Dove sono ora quei procuratori che dopo due partite buone dei loro assistiti pretendono i rinnovi?
"La negoziazione con i fornitori potenti: i procuratori", Vincenzo Imperatore analizza il comportamento dei procuratori nel mondo del business calcistico.

La situazione è delicata, non solo dal punto di vista sportivo. E si inizia a capire la differenza tra colpe e responsabilità. Nel linguaggio comune, anche quello di ambito giuridico, si tende ad usare la parola “colpa” e la parola “responsabilità” in modo sostanzialmente interscambiabile. In realtà esiste una distinzione: la colpa chiama in causa l’elemento del comportamento e delle scelte di qualcuno nell’avere favorito il verificarsi di un evento avverso. La responsabilità invece chiama in causa la propensione nel comportamento a migliorare le cose.

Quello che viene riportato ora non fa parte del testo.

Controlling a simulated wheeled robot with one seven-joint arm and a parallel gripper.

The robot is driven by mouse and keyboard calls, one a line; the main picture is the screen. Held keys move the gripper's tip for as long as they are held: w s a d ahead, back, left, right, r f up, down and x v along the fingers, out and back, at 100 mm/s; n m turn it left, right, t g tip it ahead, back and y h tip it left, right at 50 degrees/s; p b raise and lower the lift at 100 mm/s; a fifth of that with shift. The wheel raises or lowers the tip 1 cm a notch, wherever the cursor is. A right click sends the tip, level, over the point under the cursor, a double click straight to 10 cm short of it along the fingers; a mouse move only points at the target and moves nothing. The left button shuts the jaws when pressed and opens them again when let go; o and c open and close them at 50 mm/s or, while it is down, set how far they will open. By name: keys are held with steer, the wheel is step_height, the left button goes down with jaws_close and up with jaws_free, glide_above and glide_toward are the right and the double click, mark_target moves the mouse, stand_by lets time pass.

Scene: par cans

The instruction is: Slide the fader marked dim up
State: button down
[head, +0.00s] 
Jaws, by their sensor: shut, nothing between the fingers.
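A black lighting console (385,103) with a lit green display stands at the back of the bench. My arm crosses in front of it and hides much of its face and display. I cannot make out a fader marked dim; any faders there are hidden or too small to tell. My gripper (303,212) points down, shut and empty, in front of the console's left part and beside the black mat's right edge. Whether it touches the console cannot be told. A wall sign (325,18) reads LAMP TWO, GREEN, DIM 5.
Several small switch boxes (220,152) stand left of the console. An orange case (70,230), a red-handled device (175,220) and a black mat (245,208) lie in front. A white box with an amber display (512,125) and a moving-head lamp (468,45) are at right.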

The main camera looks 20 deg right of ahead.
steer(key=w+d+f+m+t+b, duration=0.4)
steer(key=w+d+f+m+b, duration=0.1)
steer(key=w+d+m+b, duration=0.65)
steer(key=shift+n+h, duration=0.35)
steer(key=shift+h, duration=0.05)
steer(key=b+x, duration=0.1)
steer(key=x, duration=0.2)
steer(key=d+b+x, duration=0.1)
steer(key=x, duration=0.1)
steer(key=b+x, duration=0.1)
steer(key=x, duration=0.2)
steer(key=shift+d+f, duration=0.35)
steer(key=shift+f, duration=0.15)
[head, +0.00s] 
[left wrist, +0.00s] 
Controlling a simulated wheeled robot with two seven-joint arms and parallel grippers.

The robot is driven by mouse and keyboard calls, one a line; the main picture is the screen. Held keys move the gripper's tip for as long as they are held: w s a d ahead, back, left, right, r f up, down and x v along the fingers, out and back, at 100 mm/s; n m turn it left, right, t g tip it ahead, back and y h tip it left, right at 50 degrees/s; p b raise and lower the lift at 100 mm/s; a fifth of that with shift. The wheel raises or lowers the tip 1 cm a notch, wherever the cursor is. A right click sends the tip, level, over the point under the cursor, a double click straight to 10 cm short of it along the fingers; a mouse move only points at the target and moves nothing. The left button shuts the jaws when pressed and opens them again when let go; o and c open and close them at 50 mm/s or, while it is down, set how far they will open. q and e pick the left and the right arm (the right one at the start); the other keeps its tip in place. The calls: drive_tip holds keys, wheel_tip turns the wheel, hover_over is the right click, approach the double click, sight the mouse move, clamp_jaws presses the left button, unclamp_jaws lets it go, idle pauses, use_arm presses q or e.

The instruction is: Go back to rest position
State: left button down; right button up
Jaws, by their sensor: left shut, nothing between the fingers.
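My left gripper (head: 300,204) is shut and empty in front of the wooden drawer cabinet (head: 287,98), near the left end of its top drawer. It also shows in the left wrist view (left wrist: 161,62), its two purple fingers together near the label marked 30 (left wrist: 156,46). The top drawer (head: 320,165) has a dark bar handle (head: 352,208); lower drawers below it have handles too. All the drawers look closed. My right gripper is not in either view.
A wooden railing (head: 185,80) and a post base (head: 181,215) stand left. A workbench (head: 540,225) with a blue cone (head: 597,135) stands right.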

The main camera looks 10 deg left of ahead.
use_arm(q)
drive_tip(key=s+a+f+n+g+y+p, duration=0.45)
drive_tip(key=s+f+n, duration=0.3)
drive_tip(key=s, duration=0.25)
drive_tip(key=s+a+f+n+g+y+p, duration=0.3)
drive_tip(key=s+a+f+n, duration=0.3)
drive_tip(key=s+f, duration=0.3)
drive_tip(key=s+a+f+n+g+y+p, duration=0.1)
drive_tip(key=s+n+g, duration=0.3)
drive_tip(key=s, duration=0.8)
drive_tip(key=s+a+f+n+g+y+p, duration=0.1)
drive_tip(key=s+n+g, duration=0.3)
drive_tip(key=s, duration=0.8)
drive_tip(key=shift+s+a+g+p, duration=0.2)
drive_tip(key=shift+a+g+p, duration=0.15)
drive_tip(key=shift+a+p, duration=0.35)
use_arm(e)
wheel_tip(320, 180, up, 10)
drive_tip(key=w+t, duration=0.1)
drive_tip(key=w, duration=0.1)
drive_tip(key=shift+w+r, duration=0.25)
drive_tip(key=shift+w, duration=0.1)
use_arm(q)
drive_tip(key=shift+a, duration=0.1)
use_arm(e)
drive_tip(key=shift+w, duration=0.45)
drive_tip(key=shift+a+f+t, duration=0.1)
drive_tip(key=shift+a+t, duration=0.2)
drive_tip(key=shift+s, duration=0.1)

La colpa di tutto ciò che sta accadendo nel Napoli è, per sua stessa ammissione, di Aurelio De Laurentiis. Le responsabilità sono anche dei calciatori e, soprattutto, delle loro appendici: i procuratori. Dove sono ora quei procuratori dei calciatori che, dopo due partite buone dei loro assistiti vanno a bussare a soldi, pretendono i rinnovi e pilotano informazioni ai media che sull’allarmismo e il terrorismo psicologico producono followers e click?
Ed allora forse è il caso di affrontare, nella seconda puntata del viaggio nel mondo delle capacità di negoziazione del presidente del Napoli, il tema delle trattative con fornitori-dipendenti potenti come i calciatori. In un business di proporzioni planetarie, i dirigenti delle società calcistiche necessitano sempre più di competenze di elevato profilo e di disponibilità a ragionare fuori dagli schemi per gestire le negoziazioni con i rappresentanti dei principali fornitori dello spettacolo: i procuratori dei calciatori.
Le esperienze degli ultimi anni evidenziano una tecnica ben collaudata: due anni prima delle naturali scadenze contrattuali, gli agenti convocano il calciatore e lo mettono davanti a una scelta. Le opzioni che gli vengono proposte sono due: rompere con il club di appartenenza in maniera netta o andare in trattativa e giocare al rialzo con la richiesta di cifre astronomiche, ottenendo lo stesso risultato.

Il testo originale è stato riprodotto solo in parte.